▶ _Work required_
Copy nothing before the line that contains "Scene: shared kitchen"; from there, transcribe each line exactly through the end of the material, omitting pictures.
>> begin Collected material
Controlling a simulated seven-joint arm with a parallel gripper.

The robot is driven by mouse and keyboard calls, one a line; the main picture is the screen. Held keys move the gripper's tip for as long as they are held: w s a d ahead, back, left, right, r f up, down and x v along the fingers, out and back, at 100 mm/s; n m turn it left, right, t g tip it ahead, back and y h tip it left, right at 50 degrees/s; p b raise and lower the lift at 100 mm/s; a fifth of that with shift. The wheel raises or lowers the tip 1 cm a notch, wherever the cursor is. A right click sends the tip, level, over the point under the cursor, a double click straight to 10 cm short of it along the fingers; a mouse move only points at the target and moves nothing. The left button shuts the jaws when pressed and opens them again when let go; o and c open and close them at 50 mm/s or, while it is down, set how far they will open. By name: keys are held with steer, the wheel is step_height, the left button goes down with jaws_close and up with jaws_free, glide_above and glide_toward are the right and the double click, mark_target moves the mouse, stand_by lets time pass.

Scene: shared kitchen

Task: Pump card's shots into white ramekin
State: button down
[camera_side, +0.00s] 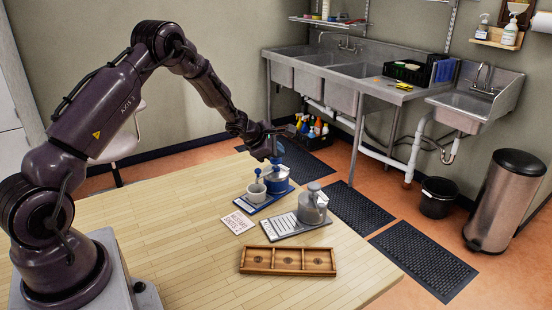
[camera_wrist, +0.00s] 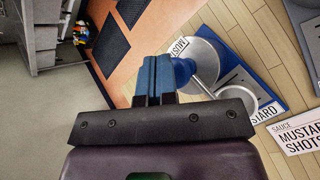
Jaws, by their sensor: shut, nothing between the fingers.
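My gripper (camera_side: 277,160) is above the blue-based mustard dispenser (camera_side: 277,180), its blue fingers (camera_wrist: 155,75) pressed together and empty. In the wrist view the dispenser's round grey top (camera_wrist: 208,50) and blue pump part lie just right of the fingers; I cannot tell whether they touch. The white ramekin (camera_side: 257,191) stands beside the dispenser on a blue mat (camera_side: 270,203); its rim shows in the wrist view (camera_wrist: 251,98), partly hidden. Its contents cannot be made out. The card (camera_side: 238,222) lies flat; "SAUCE MUSTARD SHOTS" is legible (camera_wrist: 300,134), but its number is out of frame or too small.
A grey dispenser (camera_side: 312,209) stands on a grey labelled mat (camera_side: 285,227), nearer the front. A wooden tray with three compartments (camera_side: 288,271) lies at the table's front right. The table's left part (camera_side: 180,230) is clear. Steel sinks (camera_side: 345,70) stand beyond the table.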

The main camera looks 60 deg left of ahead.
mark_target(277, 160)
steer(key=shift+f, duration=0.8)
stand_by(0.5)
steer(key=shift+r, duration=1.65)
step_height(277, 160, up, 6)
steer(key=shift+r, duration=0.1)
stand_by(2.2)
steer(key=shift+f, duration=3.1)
>> end Collected material
▶ _Result for this exercise_
Scene: shared kitchen

Task: Pump card's shots into white ramekin
State: button down
[camera_side, +0.00s] 
[camera_wrist, +0.00s] 
Jaws, by their sensor: shut, nothing between the fingers.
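My gripper (camera_side: 277,160) is above the blue-based mustard dispenser (camera_side: 277,180), its blue fingers (camera_wrist: 155,75) pressed together and empty. In the wrist view the dispenser's round grey top (camera_wrist: 208,50) and blue pump part lie just right of the fingers; I cannot tell whether they touch. The white ramekin (camera_side: 257,191) stands beside the dispenser on a blue mat (camera_side: 270,203); its rim shows in the wrist view (camera_wrist: 251,98), partly hidden. Its contents cannot be made out. The card (camera_side: 238,222) lies flat; "SAUCE MUSTARD SHOTS" is legible (camera_wrist: 300,134), but its number is out of frame or too small.
A grey dispenser (camera_side: 312,209) stands on a grey labelled mat (camera_side: 285,227), nearer the front. A wooden tray with three compartments (camera_side: 288,271) lies at the table's front right. The table's left part (camera_side: 180,230) is clear. Steel sinks (camera_side: 345,70) stand beyond the table.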

The main camera looks 60 deg left of ahead.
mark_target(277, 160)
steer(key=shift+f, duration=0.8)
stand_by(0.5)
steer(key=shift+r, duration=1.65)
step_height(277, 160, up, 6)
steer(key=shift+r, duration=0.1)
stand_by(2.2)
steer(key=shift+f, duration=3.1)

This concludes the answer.